Security features: such as authentication, SSL, etc.
Logging and auditing: Auditing is essential for everything in
your CI pipeline. Actions via API and UI are tracked.
CI/CD integrations: so you can fully automate your
pipelines.
Granular management: Complete control over who can access your
containers, track changes, and automatically scan for
vulnerabilities.
Public and private clouds: Quay is offered on its public cloud
or on a on premises version (see below)
Security features: Quay offers important security features
such as vulnerability scanning, encryption, TLS and role-based access
controls.
In case your organization needs, Quay
can also be installed on premises
using OpenShift. This is
a very important feature for big organizations that run their private clouds
and need to keep everything under their own infrastructure.

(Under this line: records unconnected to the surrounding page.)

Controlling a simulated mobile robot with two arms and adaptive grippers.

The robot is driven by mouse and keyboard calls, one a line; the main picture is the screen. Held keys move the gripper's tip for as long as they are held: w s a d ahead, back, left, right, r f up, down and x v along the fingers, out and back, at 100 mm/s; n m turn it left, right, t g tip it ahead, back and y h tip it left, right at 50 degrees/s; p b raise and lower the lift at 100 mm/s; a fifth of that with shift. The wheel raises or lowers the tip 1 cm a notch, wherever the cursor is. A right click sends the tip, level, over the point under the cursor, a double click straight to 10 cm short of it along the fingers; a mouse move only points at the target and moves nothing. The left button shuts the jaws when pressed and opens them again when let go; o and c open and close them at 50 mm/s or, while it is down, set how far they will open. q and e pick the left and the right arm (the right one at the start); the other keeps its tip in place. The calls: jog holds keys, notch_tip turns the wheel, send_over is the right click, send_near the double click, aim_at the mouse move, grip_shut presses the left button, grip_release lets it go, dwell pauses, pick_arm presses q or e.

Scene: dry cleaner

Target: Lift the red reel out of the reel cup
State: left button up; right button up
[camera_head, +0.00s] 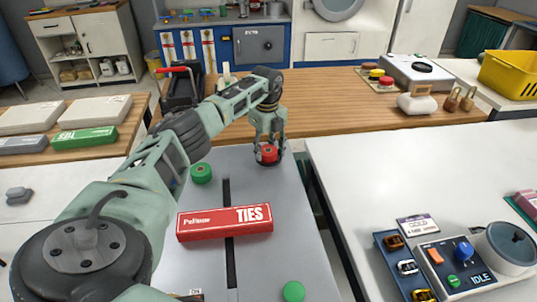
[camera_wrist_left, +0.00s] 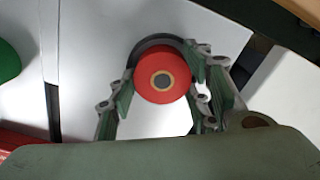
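The red reel (camera_head: 269,153) is at the far end of the grey work surface, and in the left wrist view (camera_wrist_left: 150,92) it shows as a red disc with a pale ring and dark centre. The dark reel cup (camera_wrist_left: 160,41) shows as an arc behind the reel; the rest is hidden by it. I cannot tell whether the reel is clear of the cup. My left gripper (camera_head: 270,146) points down over it, with one finger against each side of the reel in the left wrist view (camera_wrist_left: 160,82). My right gripper is not in view.
Green reels (camera_head: 201,173) (camera_head: 293,291) and a red TIES box (camera_head: 225,222) sit on the grey surface. A wooden counter (camera_head: 340,95) lies behind. A white table (camera_head: 370,170) to the right holds a control box (camera_head: 462,262).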

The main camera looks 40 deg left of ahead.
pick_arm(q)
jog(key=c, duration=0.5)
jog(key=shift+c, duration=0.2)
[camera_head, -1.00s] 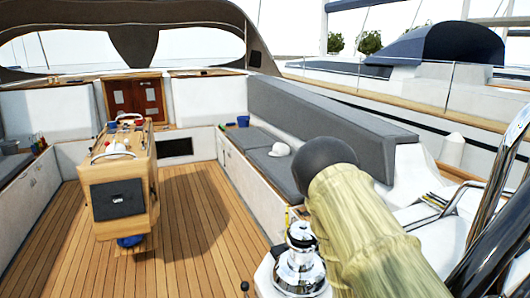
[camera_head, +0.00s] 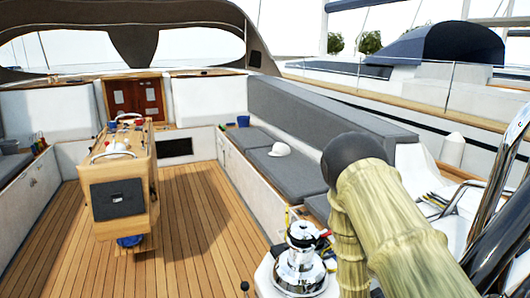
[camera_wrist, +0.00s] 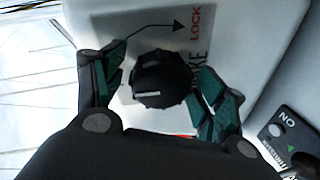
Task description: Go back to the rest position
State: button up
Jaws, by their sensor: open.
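In the wrist view my gripper (camera_wrist: 163,72) is open, with its two teal-padded fingers spread on either side of a round black knob (camera_wrist: 158,82). The knob has a pale pointer line and sits on a light grey panel (camera_wrist: 225,55). A curved arrow and the red word LOCK are printed beside the knob. I cannot tell whether the fingers touch the knob. In the head view my arm shows at the right, but the gripper is hidden.
A dark switch plate (camera_wrist: 285,142) marked ON is at the wrist view's lower right. In the head view a chrome winch (camera_head: 301,262) stands close to my arm. A cockpit table (camera_head: 140,165) is at left, a grey bench (camera_head: 265,150) at centre.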

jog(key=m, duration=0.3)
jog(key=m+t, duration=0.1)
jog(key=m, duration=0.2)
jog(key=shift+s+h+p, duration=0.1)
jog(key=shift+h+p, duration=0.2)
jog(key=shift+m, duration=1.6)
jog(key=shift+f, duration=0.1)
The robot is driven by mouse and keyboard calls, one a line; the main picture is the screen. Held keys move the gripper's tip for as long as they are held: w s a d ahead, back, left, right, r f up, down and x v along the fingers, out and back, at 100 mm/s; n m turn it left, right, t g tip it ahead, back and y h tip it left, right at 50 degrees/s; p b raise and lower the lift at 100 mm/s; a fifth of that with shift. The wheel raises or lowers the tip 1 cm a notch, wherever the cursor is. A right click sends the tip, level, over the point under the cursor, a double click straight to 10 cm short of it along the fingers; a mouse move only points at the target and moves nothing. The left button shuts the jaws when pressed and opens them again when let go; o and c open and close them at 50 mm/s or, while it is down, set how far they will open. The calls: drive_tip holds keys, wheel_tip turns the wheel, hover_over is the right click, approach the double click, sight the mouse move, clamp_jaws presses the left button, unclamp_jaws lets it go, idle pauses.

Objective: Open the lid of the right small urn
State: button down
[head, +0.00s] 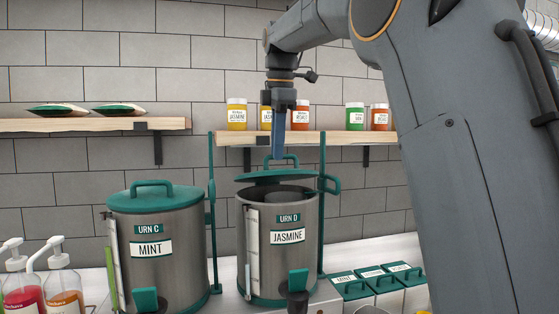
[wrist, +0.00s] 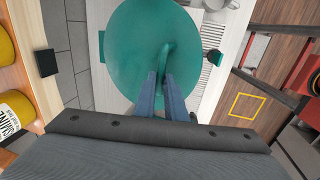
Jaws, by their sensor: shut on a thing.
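The right urn (head: 272,265), labelled URN D JASMINE, stands on the counter with its dark opening partly showing. Its green lid (head: 262,176) is raised above the rim and apart from it at the front. My gripper (head: 279,155) points down at the lid and is shut on the lid handle (head: 290,161). In the wrist view, the fingers (wrist: 165,84) meet at the handle (wrist: 166,58) over the round green lid (wrist: 135,45). The left urn (head: 158,255), labelled URN C MINT, has its lid (head: 152,198) down on it.
A green post (head: 322,220) with a side loop stands right of the right urn. A shelf (head: 335,138) with several jars is behind my gripper. Green-lidded boxes (head: 350,287) sit at right, and pump bottles (head: 62,285) at the far left.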

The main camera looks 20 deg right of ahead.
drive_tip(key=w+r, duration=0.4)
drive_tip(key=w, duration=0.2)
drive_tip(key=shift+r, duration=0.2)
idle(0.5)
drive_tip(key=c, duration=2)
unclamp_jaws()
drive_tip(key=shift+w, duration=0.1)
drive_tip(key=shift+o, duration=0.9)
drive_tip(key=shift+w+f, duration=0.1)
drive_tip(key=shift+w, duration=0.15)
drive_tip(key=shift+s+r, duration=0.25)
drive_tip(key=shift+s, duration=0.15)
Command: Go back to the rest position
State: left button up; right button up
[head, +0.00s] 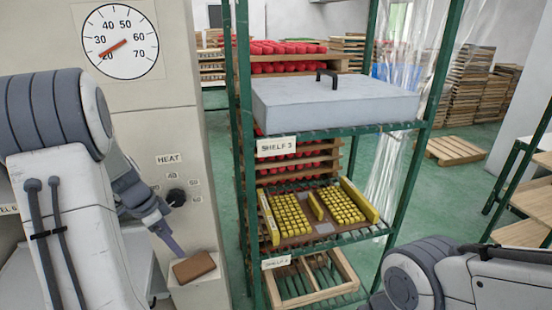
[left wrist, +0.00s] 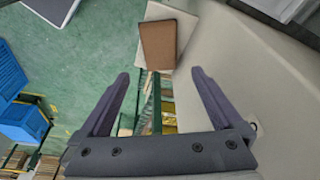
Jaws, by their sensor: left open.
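My left gripper (head: 172,240) is near the front of the cream oven panel, below the dark heat knob (head: 176,197). In the left wrist view its two fingers (left wrist: 160,75) are spread apart with nothing between them. A brown block (head: 194,267) lies on a small pale ledge just below and in front of the fingers; it also shows in the left wrist view (left wrist: 157,43), beyond the fingertips. My right arm shows only in part at the lower right of the head view, and its gripper is out of view.
A green rack (head: 241,150) stands in the middle, with a grey lidded box (head: 335,100) on top and a tray of yellow pieces (head: 296,235) below. A dial (head: 120,41) is on the oven. Blue crates (left wrist: 20,122) show in the left wrist view. A pallet (head: 455,150) lies on the floor.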

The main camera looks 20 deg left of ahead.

Fully-managed and highly available hosting: ACR hosts and manages
your repo for you.
Public and Private repos: with the paid plan you can have public
and private repos.
Parallel Builds: multiple teams can build projects in parallel.
Security features: Docker Hub offers important security features
such as
vulnerability scanning,
encryption, TLS and role-based access controls.
Highlighted Feature: Integration with Digital Ocean Kubernetes
With DOCR you can build your container images on any machine, and push them to
DigitalOcean Container Registry with the Docker CLI. DigitalOcean Kubernetes
seamlessly integrates to facilitate continuous deployment.
Fore more information about Digital Ocean Container Registry, please
click here.
Conclusion
On this post we reviewed five alternatives to Docker Hub. As the alternatives
discussed offer essentially the same features, rule of thumb should be using
what's more convenient for your team. As a guideline, you should choose the
service from your of cloud provider as it will integrate with other products
you probably use. If on a private cloud, Quay can be a good alternative.
The essential requirements to look for wen looking for a container registry
should be: being fully-managed, private repositories, CI/CD integrations (so
you can automate your workflow) and robust security features.